Part of the flow of life on a ship is sudden change. As the
Ronaldson
rounded the tip of Africa, it encountered a stretch of dreaded “Cape weather.” There was driving rain and wind so fierce that the main topsail was ripped to ribbons. This gave way to a blinding snowstorm. Because weather in the Southern Hemisphere is the reverse of weather in the Northern, the crew spent the day of July 4, 1843, battling a blizzard at sea.
The sleep-deprived men soon grew woozy. A sailor lost his purchase on a spar and pitched to the deck. It wasn't such a long fall, and his trajectory was fortunate. Had the sailor fallen a few feet farther over, he would have plunged directly into the roiling, frigid sea—and certain death.

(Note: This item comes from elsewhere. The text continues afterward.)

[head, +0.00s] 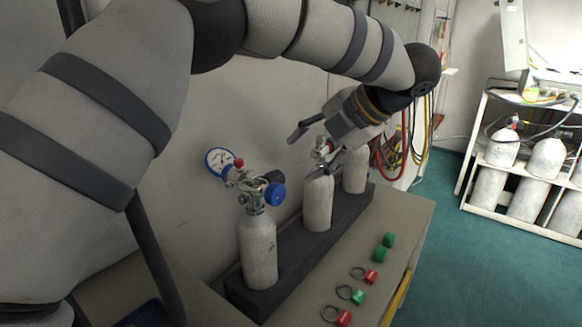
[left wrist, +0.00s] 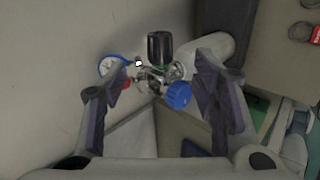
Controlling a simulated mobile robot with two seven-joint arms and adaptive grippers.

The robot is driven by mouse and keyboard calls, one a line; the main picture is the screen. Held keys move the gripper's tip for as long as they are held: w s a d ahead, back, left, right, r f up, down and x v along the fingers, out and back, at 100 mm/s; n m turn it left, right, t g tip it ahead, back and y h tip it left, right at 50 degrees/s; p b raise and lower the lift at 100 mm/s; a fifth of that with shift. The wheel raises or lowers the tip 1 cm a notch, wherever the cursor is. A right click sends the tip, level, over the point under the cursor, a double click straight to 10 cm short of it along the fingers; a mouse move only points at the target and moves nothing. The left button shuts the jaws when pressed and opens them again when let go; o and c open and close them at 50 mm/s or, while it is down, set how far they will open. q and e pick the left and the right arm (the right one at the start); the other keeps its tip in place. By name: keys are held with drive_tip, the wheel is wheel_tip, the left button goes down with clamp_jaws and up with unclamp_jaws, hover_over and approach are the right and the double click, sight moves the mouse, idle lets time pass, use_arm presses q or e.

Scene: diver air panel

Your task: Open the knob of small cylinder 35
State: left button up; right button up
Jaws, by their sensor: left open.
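Three small white cylinders stand in a dark block: a front one (head: 258,250), a middle one (head: 318,203) and a back one (head: 355,170). No number is readable. The front one's valve carries a blue knob (head: 275,194), a black knob (head: 273,176) and a blue-rimmed gauge (head: 219,161). My left gripper (head: 303,155) is open and empty, above and behind the front valve, near the middle cylinder's top. My right gripper is out of view.
The dark block (head: 290,262) rests on a table (head: 402,225) against the wall. Green caps (head: 383,253) and red and green tags with rings (head: 357,296) lie in front. Hoses (head: 405,150) hang behind. A rack of cylinders (head: 470,205) stands at right.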

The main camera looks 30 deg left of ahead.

Then Fred fell. He lost his grip on an icy rope and tumbled to the deck. He actually fell farther than the other sailor; he, too, could easily have been killed, had it not been for a piece of luck. His impact was cushioned when he landed on a coil of manila rope. Fred got right up, sustaining only an injury to his hand. In the biting cold, the hand soon stiffened and was useless.
This was the worst storm that anyone onboard had ever seen. Every man was needed; Fred was placed on watch, duty that could be performed by a one-handed sailor. Because the
Ronaldson
was so grossly overloaded, with each swell, huge volumes of frigid saltwater washed across the deck. Wind pelted the sailors with snow. When even the most hardened crewman began to show anxiety, Fred became alarmed. It looked like the
Ronaldson
might sink.
Captain Fox gave the order to furl the sails. The
Ronaldson
was nearly impossible to control at this point anyway. The sails had become useless,
a detriment even, simply catching the wild winds and driving the ship this way and that. For several terrifying days, the crew huddled below deck and waited while the naked-masted
Ronaldson
contended with the elements without any human guidance whatsoever. The ship was like a tiny cork bobbing on an infinite turbulent sea.